Paul Ryan, a man who has defiled two perfectly fine first names for people everywhere, told reporters on Thursday that he is not comfortable with the practice of tearing immigrant children away from their parents at the border. “We don’t want kids to be separated from their parents,” Ryan said, a practice for which he put the blame on a court ruling, rather than Donald Trump’s administration.
“This is because of a court ruling,” Ryan said. “We believe it should be addressed in immigration legislation. So what’s happening at the border with the separation of their parents and their children is because of a court ruling, and so that’s why I think legislation is necessary.”
But as Elise Foley explains at HuffPost, the 1997 court decision that Ryan is referring to “bars the government from detaining children for long periods, including with their parents.” This means that it is only relevant in the fact that the Trump administration “would rather split up families than allow them to be released from detention while their cases go through the courts.”
So to clarify: Paul Ryan is not against separating children from their parents, he is just saying that he is. If Ryan actually was against the practice in any way, he could, I don’t know, actually spit out Jeff Sessions’ name and push him to reverse his policy of criminally prosecuting parents and separating them from their children at the border.

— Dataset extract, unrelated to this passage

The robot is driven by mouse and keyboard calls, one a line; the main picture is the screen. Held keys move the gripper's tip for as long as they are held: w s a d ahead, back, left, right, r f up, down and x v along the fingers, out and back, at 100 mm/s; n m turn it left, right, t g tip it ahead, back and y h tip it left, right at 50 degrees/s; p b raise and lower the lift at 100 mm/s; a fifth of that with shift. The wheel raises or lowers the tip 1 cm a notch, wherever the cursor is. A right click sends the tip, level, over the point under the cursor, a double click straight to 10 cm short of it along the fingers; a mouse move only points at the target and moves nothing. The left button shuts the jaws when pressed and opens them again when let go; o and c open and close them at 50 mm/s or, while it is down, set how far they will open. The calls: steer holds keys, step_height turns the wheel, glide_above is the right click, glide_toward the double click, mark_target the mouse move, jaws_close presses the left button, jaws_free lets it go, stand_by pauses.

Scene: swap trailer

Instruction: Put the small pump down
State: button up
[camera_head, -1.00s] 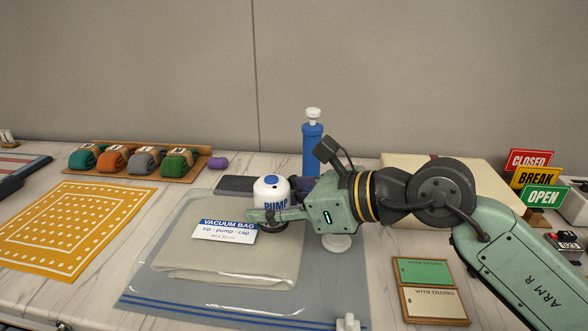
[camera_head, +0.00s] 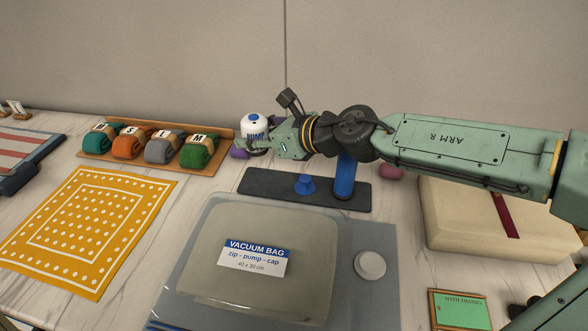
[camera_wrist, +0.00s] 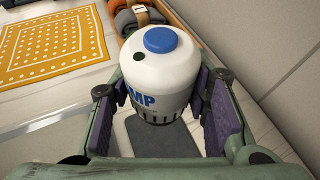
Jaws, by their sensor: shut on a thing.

Another option—call it a Congressional fix, which would firmly fall within the wheelhouse of the Speaker of the House—would be to put forward stand-alone legislation to address the issue. But instead, Ryan has decided to hold a vote on conservative immigration bills next week in order to quell an uprising from moderates in his own party who wanted to push a vote on more bipartisan DACA bills. Ryan told reporters that he wouldn’t “guarantee passage” on next week’s votes and that they are really just a way “to give members the ability to express their positions.” Even if one of those bills does include language limiting family separation—which looks like will happen—it would also include hard-line conservative priorities, like border wall funding, making it a non-starter for most Democrats.
And none of this changes the fact that Trump’s real plan, as Foley explains, “isn’t to let kids live outside detention rather than split them from their parents: It’s to keep them all locked up together, potentially for months or even years.” Separating families is atrocious, but so is family detention.
So Ryan can proclaim any old thing he wants. But it doesn’t make it true.